• [BRIEF]
With all pictures omitted, return verbatim the lines from the beginning of the records below through the line containing "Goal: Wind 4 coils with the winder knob".

• [ENTRIES PROVIDED]

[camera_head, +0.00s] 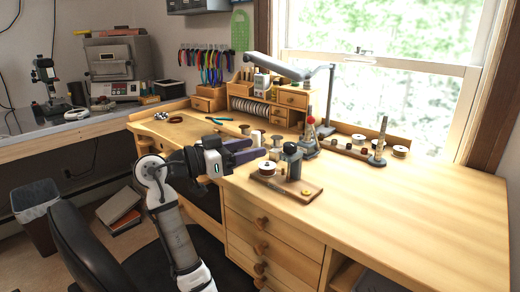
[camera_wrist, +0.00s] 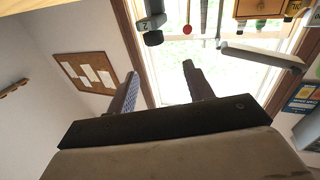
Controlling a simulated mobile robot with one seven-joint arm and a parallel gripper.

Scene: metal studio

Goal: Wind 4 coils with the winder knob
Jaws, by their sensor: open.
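The winder (camera_head: 291,163) is a dark upright block on a wooden board (camera_head: 312,186) near the bench's front edge. In the wrist view my gripper (camera_wrist: 160,70) is apart from everything. A dark, round knob-like part (camera_wrist: 153,38) under a grey block shows just beyond the fingertips; it looks like the winder knob. Finished coils cannot be told.
A wooden organiser (camera_head: 268,100) with spools and drawers stands at the back. A red-topped bottle (camera_head: 310,130) and a lamp (camera_head: 328,95) stand behind the winder. More spools (camera_head: 399,151) sit by the window. The bench top at right (camera_head: 430,205) is clear.

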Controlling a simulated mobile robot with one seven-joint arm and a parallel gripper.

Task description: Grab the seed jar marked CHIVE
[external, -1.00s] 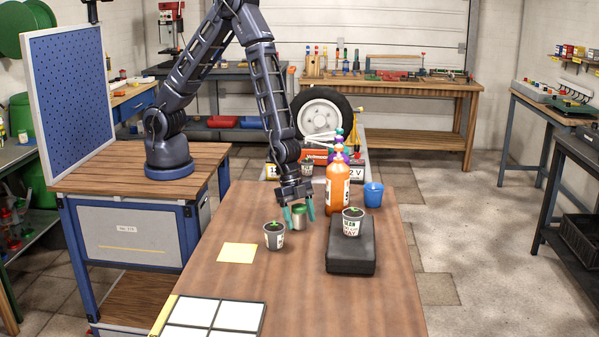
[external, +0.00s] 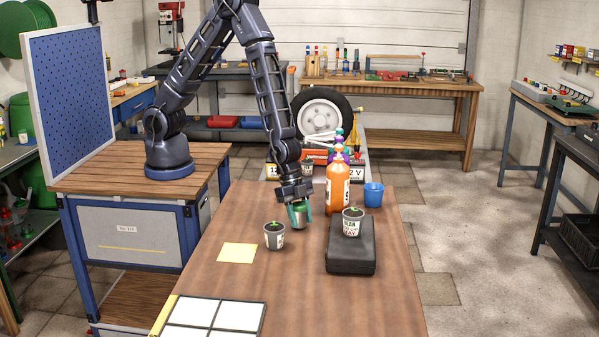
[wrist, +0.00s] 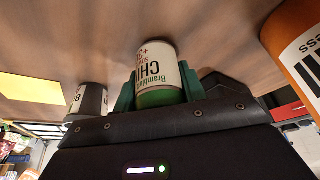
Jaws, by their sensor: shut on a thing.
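The seed jar (external: 300,215) has a green top and stands on the wooden table, between the teal fingers of my gripper (external: 300,214). In the wrist view the jar (wrist: 156,64) shows a cream label with the letters "CHI" and "Bramble", cut off at the jar's edge, and a green lid. My gripper (wrist: 156,92) is shut on it, one finger on each side. I cannot tell whether the jar is clear of the table.
Another pot (external: 352,222) sits on a black case (external: 350,258). An orange bottle (external: 338,188) and a blue cup (external: 373,194) stand to the right. A yellow note (external: 237,253) and white tiles (external: 212,317) lie at left.

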• [CORRECT RESULT]
[camera_head, +0.00s] 
[camera_wrist, +0.00s] 
Controlling a simulated mobile robot with one seven-joint arm and a parallel gripper.

Scene: metal studio

Goal: Wind 4 coils with the winder knob

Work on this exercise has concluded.